Mon cours finit à 19h00, je dois me bouger : débouler l’escalier de Jean-Brillant au plus vite, profiter des dernières plaques de glace sur Louis-Collin pour glisser jusqu’au fond de la station Université de Montréal, espérer ne pas entendre une douce voix féminine dire « une personne sur la voie nous force à interrompre le service sur la ligne bleue », escalader les marches à Jean-Talon et celles qui mènent à ma porte pour les redescendre mieux habillé et mieux accompagné – un pet nat rosé et un Grüner autrichien achetés à la Cave de Mamie qui seront à Janna plus tard ce soir. J’arrive au Café Parvis en moins de deux. À 20h02 pour être précis : quelle exécution hors pair.
À mon arrivée, ce ne sont pas des coupes de vin, mais un nom qui se balade entre les lèvres de Janna, Mathilde et William qui sont déjà attablés. C’est plutôt un hymne, une mélodie. « Anthony » chuchoté, « Anthony » sifflé, « Anthony » flûté, « Anthony » chanté, « Anthony » en écho dans mes oreilles. Anthony c’est le serveur et Will a déjà un œil dessus. Peut-être plus qu’un œil, je n’en sais rien. À suivre. Krystel et Raphael auront un peu de retard, ce qui fait qu’on peut s’enfiler quelques verres avant de commander les pizzas. Ça donne aussi le temps à la tension de monter en crescendo entre notre ami et le serveur. Le charme du Parvis, trouve sa source en un corridor au centre du restaurant qui le lie à son voisin, le bar Furco, il est ainsi possible de faire une transition toute naturelle entre le repas et les célébrations ; à voir si Anthony nous y suivra.
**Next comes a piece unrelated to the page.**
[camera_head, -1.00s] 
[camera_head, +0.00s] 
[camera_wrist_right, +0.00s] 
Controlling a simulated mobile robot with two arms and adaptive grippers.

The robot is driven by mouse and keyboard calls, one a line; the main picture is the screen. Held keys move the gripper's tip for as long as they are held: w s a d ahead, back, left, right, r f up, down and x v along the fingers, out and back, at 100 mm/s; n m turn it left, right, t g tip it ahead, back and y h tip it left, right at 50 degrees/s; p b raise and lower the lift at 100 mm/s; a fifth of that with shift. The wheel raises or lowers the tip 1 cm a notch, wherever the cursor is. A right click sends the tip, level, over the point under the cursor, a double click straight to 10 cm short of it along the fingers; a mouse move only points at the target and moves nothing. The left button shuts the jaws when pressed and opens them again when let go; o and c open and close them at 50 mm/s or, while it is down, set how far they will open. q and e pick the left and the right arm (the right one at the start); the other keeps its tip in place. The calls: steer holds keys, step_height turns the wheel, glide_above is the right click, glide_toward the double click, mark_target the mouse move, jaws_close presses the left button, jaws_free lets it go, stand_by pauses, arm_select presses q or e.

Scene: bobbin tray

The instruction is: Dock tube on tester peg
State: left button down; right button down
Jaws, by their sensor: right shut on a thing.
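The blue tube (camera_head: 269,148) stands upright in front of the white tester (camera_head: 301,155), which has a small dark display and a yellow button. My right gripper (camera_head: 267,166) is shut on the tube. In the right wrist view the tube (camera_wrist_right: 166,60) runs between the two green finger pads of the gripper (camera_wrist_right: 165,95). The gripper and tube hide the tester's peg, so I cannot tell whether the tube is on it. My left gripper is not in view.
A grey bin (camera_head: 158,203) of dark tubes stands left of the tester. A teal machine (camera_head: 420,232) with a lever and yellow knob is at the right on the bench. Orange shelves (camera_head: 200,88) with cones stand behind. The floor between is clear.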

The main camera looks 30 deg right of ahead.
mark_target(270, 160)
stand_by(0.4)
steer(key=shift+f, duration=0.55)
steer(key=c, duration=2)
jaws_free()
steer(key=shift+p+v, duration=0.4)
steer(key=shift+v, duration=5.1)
Raphael, suivi une minute plus tard par Krystel, nous rejoint à la grande table située au fond du premier palier du restaurant. On a un grand espace à nous. Deux couples se partagent une table quelques mètres plus loin, mais on a chacun notre bulle. Tout le monde a envie de pizza, ça simplifie les choses. « Ça fait qu’on va t’en prendre une de chaque », annoncera la déléguée pour passer la commande. Rien de nouveau, on aime explorer et partager, on rafle ainsi tout le menu sans compromis. Bien sûr, une margherita ; tout restaurant servant des pizzas se doit d’être jugé d’abord et avant tout au goût de sa margherita : à la fraîcheur des tomates, au caractère de sa mozzarella, au parfum de son basilic. Le très sympathique Anthony, nous amènera les pizzas en deux mouvements afin qu’on puisse tout déguster à une cadence raisonnable. C’est bien de ne pas avoir à y aller à un tempo de fou cherchant à tout goûter avant que ça ne refroidisse, c’est le genre d’attention qui me plaît.
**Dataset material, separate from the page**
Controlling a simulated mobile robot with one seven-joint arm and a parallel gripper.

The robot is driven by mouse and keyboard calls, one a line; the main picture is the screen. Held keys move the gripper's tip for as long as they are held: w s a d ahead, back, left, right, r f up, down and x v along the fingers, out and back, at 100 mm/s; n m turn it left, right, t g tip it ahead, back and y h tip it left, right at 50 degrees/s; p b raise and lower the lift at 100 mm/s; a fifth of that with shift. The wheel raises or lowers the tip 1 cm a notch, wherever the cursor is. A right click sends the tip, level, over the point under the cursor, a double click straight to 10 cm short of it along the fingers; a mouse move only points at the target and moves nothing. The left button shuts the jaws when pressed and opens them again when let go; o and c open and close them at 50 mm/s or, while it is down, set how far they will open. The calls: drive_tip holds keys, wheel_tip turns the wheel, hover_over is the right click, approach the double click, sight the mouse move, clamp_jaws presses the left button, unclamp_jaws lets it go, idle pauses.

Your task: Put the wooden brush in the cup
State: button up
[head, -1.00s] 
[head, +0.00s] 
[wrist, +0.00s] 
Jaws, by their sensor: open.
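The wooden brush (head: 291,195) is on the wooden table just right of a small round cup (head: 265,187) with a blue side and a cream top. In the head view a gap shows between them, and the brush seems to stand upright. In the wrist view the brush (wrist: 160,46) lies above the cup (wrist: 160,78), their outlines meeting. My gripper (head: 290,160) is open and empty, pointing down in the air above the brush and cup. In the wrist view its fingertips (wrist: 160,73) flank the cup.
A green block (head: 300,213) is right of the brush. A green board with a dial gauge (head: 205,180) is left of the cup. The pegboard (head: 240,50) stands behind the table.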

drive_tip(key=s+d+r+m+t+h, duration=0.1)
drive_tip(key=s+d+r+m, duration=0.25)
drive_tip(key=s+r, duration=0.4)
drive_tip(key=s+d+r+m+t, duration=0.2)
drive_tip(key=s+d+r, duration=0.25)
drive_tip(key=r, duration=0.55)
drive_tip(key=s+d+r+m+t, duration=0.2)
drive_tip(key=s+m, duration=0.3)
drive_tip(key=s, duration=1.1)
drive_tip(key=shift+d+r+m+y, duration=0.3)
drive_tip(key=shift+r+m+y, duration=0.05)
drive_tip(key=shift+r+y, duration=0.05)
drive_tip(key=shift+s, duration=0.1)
Comme il est 21h00, c’est le temps de tomber dans le rouge, le gamay fait l’unanimité. William ramène donc Anthony encore une fois à la table, et il en profite pour lui proposer un verre, mais il se bute à un premier refus. Notre ami sent le besoin de justifier sa démarche. Il n’a pas envie de faire son lit en rentrant, nous explique-t-il, c’est pourquoi il se doit d’absolument finir dans celui d’un autre. Cet autre arrive d’ailleurs avec la bouteille de Beaujolais. Contre toutes attentes, il ouvre bien plus qu’une simple bouteille : il ouvre toutes les portes que pouvait espérer Will en lui frôlant la cuisse de sa main! Bombe nucléaire. « Qu’est-ce que tu aimerais boire toi là? », puis ne laissant pas une seule seconde à Anthony pour répondre, « On va prendre six calvados plus un pour toi. ». Tel un chœur, le reste de la table éclate d’un soupir collectif : « Will pas maintenant, pas tout de suite. ». Janna se tourne vers le serveur et lui dit que ça va attendre une peu – Janna est serveuse, elle sait toujours rassurer ses homologues –, ce dernier retourne donc à ses affaires. Elle revient à William, qui est un peu morose vu le frein qu’il s’est fait imposer, en lui conseillant de ne pas en faire trop, trop rapidement, avec Anthony pour ne pas lui faire peur, « Laisse le faire une partie de la job, il faut que tu te laisses désirer toi aussi. », ajoute Krystel en renfort ; ses épaules se redressent, son regard se ré-éclaire, tout va bien.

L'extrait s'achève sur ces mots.